День Гагарина - страница 72

стр.

Есть у отца брат — Павел Иванович. Служил, он ветеринарным фельдшером. Мы любили, когда дядя Паша приходил к нам и оставался ночевать. Постелет рядно на сене, ляжем мы, дети, вместе с дядей, и пойдут разговоры. Лежим навзничь с раскрытыми глазами, а над нами созвездия — одно краше другого. Валентин, старший брат, все допытывался:

— Живут ли там люди?

— Кто его знает… Но думаю, жизнь на звездах есть… Не может быть, чтобы из миллионов планет посчастливилось одной Земле…

Меня все время тянуло в школу. Хотелось так же, как брат и сестра, готовить по вечерам уроки, иметь пенал, грифильную доску и тетради. Частенько с завистью вместе со сверстниками поглядывал я в окно школы, наблюдая, как у доски ученики складывали из букв слова, писали цифры. Хотелось поскорее повзрослеть. Когда мне исполнилось семь лет, отец сказал:

— Ну, Юра, нынешней осенью пойдешь в школу…

В нашей семье авторитет отца был непререкаем. Строгий, но справедливый, он преподал нам, детям, первые уроки дисциплины, уважения к старшим, любовь к труду. Никогда не применял ни угроз, ни брани, ни шлепков, никогда не задабривал и не ласкал без причины. Он не баловал, но был внимателен к нашим желаниям. Соседи любили и уважали его; в правлении колхоза считались с его мнением. Вся жизнь отца была связана с колхозом. Колхоз был для него вторым домом.

Как-то в воскресенье отец прибежал из сельсовета. Мы никогда не видели его таким встревоженным. Словно выстрелил из дробовика, выдохнул одно слово:

— Война!

Мать, как подкошенная, опустилась на залавок, закрыла фартуком лицо и беззвучно заплакала. Все как-то сразу вдруг потускнело. Горизонт затянуло тучами. Ветер погнал по улице пыль. Умолкли в селе песни. И мы, мальчишки, притихли и прекратили игры. В тот же день из села в Гжатск на подводах и на колхозном грузовике с фанерными чемоданчиками уехали новобранцы, цвет колхоза: трактористы, комбайнеры, животноводы и полеводы. Весь колхоз провожал парней, уходящих на фронт. Было сказано много напутственных слов, пролито немало горючих слез.

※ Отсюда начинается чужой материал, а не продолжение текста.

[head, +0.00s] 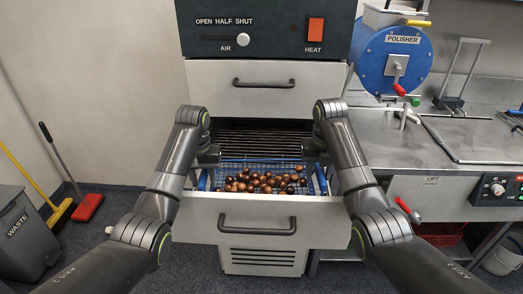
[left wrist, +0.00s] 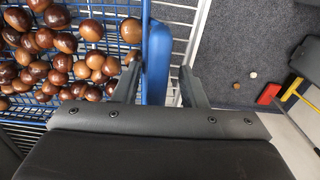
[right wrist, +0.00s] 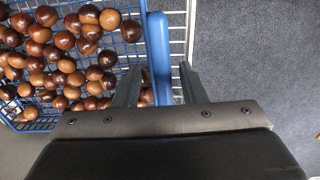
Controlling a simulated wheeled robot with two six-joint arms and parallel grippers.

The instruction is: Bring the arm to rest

Как вода в половодье, подкатывалась война все ближе и ближе к Смоленщине. Через село молча, как тени, проходили беженцы, проезжали раненые, всё двигалось куда-то далеко в тыл — за тридевять земель. Говорили, что фашисты стерли с лица земли Минск, идут кровавые бои под Ельней и Смоленском. Но все верили: фашисты не пройдут дальше.

Наступил сентябрь, и я со сверстниками отправился в школу. Это был долгожданный, торжественный и все же омрачненный войной день. Едва мы познакомились с классом, начали выводить первую букву «А» да складывать палочки, как слышим:

— Фашисты совсем близко, где-то под Вязьмой…

События разворачивались быстро. Через село поспешно прошли колонны грузовиков, торопливо провезли раненых. Все заговорили об эвакуации. Медлить было нельзя. Первым ушел с колхозным стадом дядя Паша. Собирались в путь-дорогу и мать с отцом, да не успели. Загремел гром артиллерийской канонады, небо окрасилось кровавым заревом пожаров, и в село неожиданно ворвались гитлеровские самокатчики. И пошла тут несусветная кутерьма. Начались повальные обыски: фашисты все партизан искали, а под шумок забирали хорошие вещи, не брезговали одеждой, и обувью, и харчами.

Нашу семью выгнали из дома, его заняли фашистские солдаты. Пришлось выкопать землянку, в ней и ютились. Жутко было ночами, когда в небе заунывно гудели моторы вражеских самолетов, летевших в сторону Москвы. Отец и мать ходили темнее тучи. Их волновала не только судьба семьи, но и судьба колхоза, всего нашего народа. Отец не спал по ночам, все прислушивался, не загремят ли советские пушки, не наступают ли наши войска; он беспокойно шептался с матерью, рассказывал о появившихся вблизи смоленских партизанах, тревожился о Валентине и Зое — они уже были почти взрослые, а в соседних селах гестаповцы и полиция угоняли молодежь в неволю.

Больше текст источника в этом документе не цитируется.